Your task is to gather the lines below that hold the string "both".

## RECORDS FOR THE EXERCISE
☆ ☆ ☆ ☆ ☆ ☆ ☆

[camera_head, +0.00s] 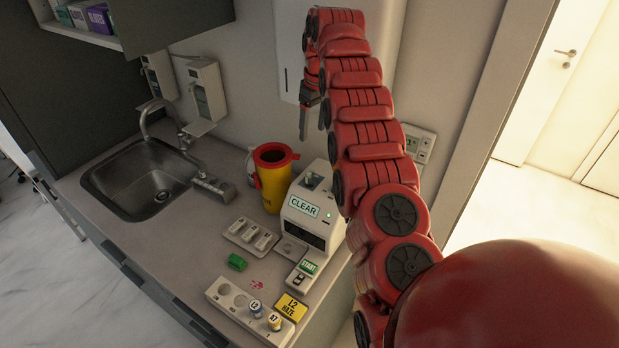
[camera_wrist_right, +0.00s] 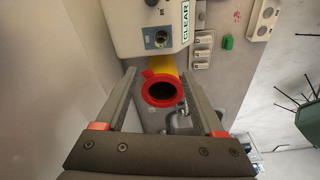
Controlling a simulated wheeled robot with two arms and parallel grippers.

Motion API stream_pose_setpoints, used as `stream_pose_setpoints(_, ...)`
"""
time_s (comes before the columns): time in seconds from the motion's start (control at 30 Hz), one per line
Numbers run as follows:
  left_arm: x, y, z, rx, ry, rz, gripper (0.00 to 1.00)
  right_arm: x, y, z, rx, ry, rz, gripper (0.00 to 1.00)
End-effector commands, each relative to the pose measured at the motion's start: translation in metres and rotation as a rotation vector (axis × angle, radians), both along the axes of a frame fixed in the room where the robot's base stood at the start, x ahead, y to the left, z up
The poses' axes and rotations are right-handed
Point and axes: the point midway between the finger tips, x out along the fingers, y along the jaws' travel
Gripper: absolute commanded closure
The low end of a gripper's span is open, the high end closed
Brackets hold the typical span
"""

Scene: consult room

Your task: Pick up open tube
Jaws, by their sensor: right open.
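Two capped vials marked L2 (camera_head: 255,308) and A7 (camera_head: 274,322) stand in a pale rack (camera_head: 226,299) near the counter's front edge. The white analyser (camera_head: 318,222), displaying CLEAR, stands behind them. A round, dark-centred piece sits in its top opening (camera_wrist_right: 161,39) in the right wrist view; I cannot tell whether it is the open tube. My right gripper (camera_head: 313,116) is high above the counter near the wall, behind the analyser. It is open and empty. In the right wrist view, the red-rimmed yellow bin (camera_wrist_right: 162,91) appears between its fingers. My left gripper is not in view.
A sink (camera_head: 145,178) with a tap lies at left, below wall dispensers (camera_head: 203,95). A switch tray (camera_head: 250,235), a green block (camera_head: 237,262), a START panel (camera_head: 303,273) and a yellow L2 HAZE sign (camera_head: 290,307) are on the counter. Bare counter lies left of them.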

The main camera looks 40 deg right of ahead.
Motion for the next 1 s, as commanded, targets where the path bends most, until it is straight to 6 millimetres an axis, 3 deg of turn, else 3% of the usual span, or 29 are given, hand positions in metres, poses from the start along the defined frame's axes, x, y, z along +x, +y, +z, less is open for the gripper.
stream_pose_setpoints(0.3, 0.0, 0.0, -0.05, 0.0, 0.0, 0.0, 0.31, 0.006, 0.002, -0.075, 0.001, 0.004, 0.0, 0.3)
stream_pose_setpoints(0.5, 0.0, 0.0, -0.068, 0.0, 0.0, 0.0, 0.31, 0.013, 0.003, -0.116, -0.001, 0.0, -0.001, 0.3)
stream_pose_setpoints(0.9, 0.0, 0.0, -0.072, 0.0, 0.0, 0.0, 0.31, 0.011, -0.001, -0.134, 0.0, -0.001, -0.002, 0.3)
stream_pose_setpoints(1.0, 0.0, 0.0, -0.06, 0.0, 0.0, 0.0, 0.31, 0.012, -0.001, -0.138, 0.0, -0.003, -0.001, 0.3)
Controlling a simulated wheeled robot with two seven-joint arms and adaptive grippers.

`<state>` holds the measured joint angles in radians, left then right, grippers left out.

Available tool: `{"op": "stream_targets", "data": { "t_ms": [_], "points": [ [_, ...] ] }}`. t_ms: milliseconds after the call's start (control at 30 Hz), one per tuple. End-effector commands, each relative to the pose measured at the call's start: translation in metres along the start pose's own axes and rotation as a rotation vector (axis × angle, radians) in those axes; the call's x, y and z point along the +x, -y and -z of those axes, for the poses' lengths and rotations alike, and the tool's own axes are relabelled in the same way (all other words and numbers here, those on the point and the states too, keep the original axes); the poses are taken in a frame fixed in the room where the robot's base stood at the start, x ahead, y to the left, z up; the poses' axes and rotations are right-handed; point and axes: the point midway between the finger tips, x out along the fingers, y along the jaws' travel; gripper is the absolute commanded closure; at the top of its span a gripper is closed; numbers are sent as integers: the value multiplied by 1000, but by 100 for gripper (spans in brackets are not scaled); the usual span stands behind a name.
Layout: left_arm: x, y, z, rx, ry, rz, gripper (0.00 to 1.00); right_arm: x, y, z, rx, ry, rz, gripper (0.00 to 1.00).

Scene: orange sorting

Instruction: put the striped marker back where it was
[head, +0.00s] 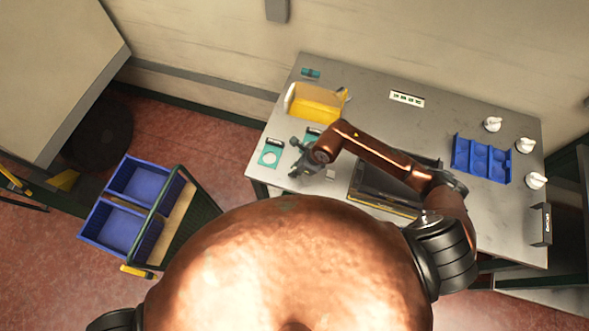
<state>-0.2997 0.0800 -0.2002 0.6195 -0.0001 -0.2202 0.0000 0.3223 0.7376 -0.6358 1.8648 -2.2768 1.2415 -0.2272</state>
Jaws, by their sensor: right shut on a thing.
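My right gripper (298,162) is at the left front part of the grey table (373,108), just right of a teal pad (270,158). It is shut on a small thing that the fingers mostly hide; I cannot make out stripes on it. A second teal pad (312,133) lies behind the gripper, partly covered by my right arm. I cannot pick out the striped marker for certain anywhere. My left gripper is not in view.
A yellow bin (314,103) stands behind the gripper. A dark tray (375,185) lies under my right forearm. A blue compartment tray (482,159) and white objects (525,145) are at right. Blue crates (122,228) sit on a cart at left.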

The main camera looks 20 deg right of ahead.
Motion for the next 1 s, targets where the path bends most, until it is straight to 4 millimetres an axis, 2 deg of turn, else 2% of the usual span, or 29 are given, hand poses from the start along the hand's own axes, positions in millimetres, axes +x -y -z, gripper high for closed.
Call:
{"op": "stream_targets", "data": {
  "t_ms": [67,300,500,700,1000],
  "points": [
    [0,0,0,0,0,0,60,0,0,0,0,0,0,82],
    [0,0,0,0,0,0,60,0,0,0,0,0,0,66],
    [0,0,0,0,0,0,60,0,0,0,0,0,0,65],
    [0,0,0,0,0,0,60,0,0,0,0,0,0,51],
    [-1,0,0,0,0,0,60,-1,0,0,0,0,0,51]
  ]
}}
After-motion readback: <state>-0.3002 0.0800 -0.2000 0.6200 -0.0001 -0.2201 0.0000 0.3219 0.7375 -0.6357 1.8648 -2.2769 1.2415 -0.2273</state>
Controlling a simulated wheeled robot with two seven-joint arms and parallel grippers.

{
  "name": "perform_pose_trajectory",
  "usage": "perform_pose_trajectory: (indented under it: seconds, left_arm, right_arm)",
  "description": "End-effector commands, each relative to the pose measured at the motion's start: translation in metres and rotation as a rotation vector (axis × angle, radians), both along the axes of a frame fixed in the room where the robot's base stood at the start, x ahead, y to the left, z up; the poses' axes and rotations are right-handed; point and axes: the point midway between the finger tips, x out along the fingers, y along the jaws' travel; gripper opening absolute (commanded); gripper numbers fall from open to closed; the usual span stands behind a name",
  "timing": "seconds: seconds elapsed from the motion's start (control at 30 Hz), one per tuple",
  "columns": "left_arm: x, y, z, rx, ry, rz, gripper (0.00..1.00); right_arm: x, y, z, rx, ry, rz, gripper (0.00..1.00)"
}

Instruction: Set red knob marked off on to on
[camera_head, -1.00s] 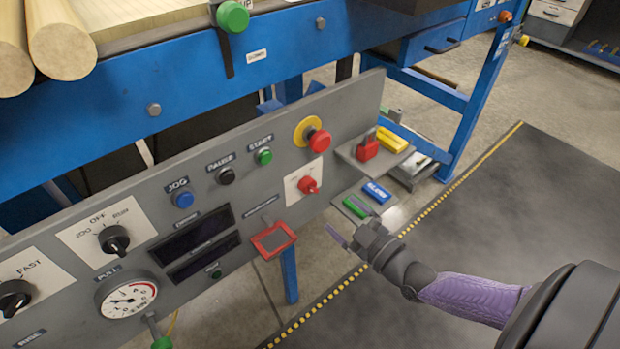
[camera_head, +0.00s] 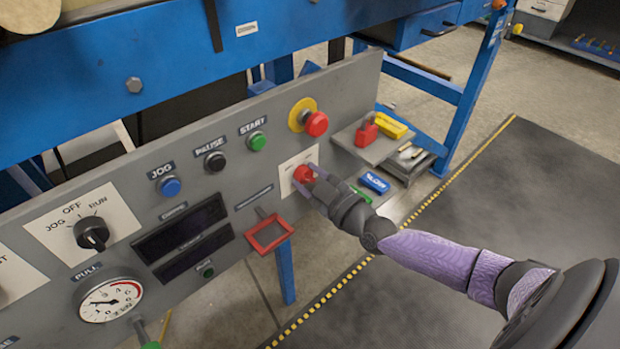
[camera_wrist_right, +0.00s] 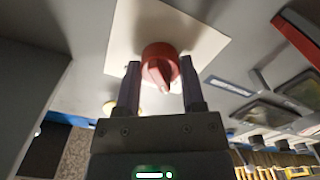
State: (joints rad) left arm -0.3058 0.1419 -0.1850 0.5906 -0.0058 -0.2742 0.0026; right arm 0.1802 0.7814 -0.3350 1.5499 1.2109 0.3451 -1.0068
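The red knob (camera_head: 304,174) sits on a white plate (camera_head: 285,181) on the grey control panel, below the emergency stop. In the right wrist view the red knob (camera_wrist_right: 160,66) shows a pale pointer mark on its face. My right gripper (camera_head: 311,179) is at the knob. In the wrist view its two fingers (camera_wrist_right: 161,80) stand apart, one on each side of the knob, with small gaps visible. The plate's markings cannot be read. My left gripper is not in view.
A red emergency stop (camera_head: 316,124) on a yellow ring juts out above the knob. A shelf with a red padlock (camera_head: 366,134) is at the right. A red-framed holder (camera_head: 269,236) hangs at lower left. The floor mat (camera_head: 520,200) at right is clear.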

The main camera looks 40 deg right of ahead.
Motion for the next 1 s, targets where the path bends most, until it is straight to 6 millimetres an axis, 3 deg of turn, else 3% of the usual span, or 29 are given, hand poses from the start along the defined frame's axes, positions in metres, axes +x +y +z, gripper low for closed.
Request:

☆ ☆ ☆ ☆ ☆ ☆ ☆

## WRITTEN RESPONSE
End-effector commands, each relative to the pose measured at the motion's start: translation in metres and rotation as a rotation vector (axis × angle, radians), both along the axes of a frame fixed in the room where the robot's base stood at the start, x ahead, y to the left, z up
  "description": "End-effector commands, each relative to the pose measured at the motion's start: translation in metres and rotation as a rotation vector (axis × angle, radians), both along the axes of a frame fixed in the room where the robot's base stood at the start, x ahead, y to the left, z up; the poses' axes and rotations are right-handed; point and axes: the point midway between the finger tips, x out along the fingers, y along the jaws' travel; gripper opening absolute (commanded); gripper numbers fall from open to closed; the usual span stands behind a name",

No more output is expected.